By Michelle Amodio, Virtual PBX Contributor

Smartphones, while considerably smart for many reasons, may actually be to blame for making its users less smart, and it’s all thanks to “social media slang.”

There’s some research to back this up, at least as far as student use is concerned. Drew P. Cingel, a doctoral candidate in media, technology, and society at Northwestern University in Evanston, Ill. published a study while at Wake Forest University in Winston-Salem, N.C., that found that the more often students sent text messages using text-speak, the worse their grammar.

When tweens or those between the age group of 10 to 12 write in “techspeak,” they often use shortcuts, such as homophones, omissions of non-essential letters and initials, to quickly and efficiently compose a text message. This has, in turn, led to a decline in grammar.

That’s what’s going on in business, too. According to a recent Nextiva blog post, this trend of abbreviated language seems to be killing what is known as “soft skills” in the business world; writing correctly, courtesy, and holding face-to-face conversations with some modicum of decency. Of course, this sort of thing is specific to the younger crowd. The newer generations who are growing up with smartphones as common day tools are the ones falling victim to this lack of skillset.

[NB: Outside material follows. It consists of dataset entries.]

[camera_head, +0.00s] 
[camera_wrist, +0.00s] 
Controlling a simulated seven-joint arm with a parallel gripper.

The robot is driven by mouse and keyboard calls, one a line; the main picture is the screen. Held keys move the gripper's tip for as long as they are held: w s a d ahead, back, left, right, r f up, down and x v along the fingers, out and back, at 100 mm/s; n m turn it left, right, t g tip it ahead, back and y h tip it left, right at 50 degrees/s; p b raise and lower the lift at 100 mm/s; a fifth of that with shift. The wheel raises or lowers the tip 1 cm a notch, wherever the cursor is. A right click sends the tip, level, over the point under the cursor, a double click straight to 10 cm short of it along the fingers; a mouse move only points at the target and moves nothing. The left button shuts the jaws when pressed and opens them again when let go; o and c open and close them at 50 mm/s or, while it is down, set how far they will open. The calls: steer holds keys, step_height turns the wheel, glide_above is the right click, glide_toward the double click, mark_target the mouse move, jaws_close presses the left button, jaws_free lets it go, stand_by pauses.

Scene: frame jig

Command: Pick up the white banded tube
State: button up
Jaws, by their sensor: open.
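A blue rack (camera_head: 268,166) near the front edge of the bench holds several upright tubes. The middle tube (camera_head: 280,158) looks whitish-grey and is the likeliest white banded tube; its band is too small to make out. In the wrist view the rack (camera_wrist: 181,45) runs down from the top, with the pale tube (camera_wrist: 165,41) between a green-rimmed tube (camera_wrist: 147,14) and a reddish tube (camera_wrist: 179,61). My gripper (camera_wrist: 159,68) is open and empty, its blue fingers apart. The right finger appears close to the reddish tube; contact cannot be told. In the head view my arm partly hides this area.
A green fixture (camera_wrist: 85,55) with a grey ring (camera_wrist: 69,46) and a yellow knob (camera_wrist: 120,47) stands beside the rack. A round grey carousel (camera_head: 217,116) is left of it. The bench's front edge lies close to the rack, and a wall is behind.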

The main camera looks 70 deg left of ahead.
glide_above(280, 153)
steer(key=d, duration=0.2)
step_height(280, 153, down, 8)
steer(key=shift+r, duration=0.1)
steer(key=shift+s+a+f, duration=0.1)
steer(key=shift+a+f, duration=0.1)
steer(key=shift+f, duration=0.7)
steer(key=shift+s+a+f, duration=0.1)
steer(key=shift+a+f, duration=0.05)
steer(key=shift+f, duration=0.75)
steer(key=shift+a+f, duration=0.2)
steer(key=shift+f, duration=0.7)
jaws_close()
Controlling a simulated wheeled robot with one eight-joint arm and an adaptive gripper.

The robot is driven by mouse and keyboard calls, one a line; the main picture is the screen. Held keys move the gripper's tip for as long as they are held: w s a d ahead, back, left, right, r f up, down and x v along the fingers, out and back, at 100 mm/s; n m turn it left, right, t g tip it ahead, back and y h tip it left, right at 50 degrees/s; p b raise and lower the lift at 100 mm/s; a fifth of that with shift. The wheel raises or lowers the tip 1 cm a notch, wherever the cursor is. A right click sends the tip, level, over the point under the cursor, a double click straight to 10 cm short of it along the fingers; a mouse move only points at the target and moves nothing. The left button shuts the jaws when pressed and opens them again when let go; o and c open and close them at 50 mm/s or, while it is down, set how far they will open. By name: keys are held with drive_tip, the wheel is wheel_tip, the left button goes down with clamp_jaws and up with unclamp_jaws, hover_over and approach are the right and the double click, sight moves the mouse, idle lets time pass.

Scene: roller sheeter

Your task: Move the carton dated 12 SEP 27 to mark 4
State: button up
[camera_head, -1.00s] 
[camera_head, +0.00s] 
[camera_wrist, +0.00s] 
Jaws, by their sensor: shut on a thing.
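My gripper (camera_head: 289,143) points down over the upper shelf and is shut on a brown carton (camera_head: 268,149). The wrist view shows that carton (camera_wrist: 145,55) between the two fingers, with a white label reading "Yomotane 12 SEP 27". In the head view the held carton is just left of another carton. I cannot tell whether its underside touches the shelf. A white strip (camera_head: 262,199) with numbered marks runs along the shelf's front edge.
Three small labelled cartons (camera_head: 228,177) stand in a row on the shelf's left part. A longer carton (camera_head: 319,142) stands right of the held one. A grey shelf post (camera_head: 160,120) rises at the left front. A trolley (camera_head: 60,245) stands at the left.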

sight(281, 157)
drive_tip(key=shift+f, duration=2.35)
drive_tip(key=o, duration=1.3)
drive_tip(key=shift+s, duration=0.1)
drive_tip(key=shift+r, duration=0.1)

Many people arguing against the use and or acceptance of “text speak” say that it encourages people to be lazy, destroys or diminishes peoples understanding of punctuation and grammar and results in the younger generation actually speaking that way in everyday conversation.

This form of communication will not go away with regards to the younger generation and the arguments both for and against will continue for some time for parents, teachers and employers. So, how can the older employer generations help the younger employee generations of the future?

For one, despite the prevalence of social media as a communications tools, employers can insist that tried and true voice communications through VoIP technologies maintain their importance. Younger, less-seasoned employees can gain back some of these “soft skills” through tried and true practice. While hiding behind the veil of a screen is easier to deal with, using voice communications can help build common decency and proper speaking techniques, something that was once a given before the digital age.

Those acclimated to writing in Twitterese, or 140 characters, use shortcuts to get their message into Twitter’s sardine-can post, and those texting use abbreviations to fit in the constraints of a miniature screen.

This trend has oozed its way into books, articles, blog posts–everywhere. More and more, publications accept work that is less than, um, well, what it should be. It’s time to get back to basics and employ the use of voice communications as a means to help the new digital era.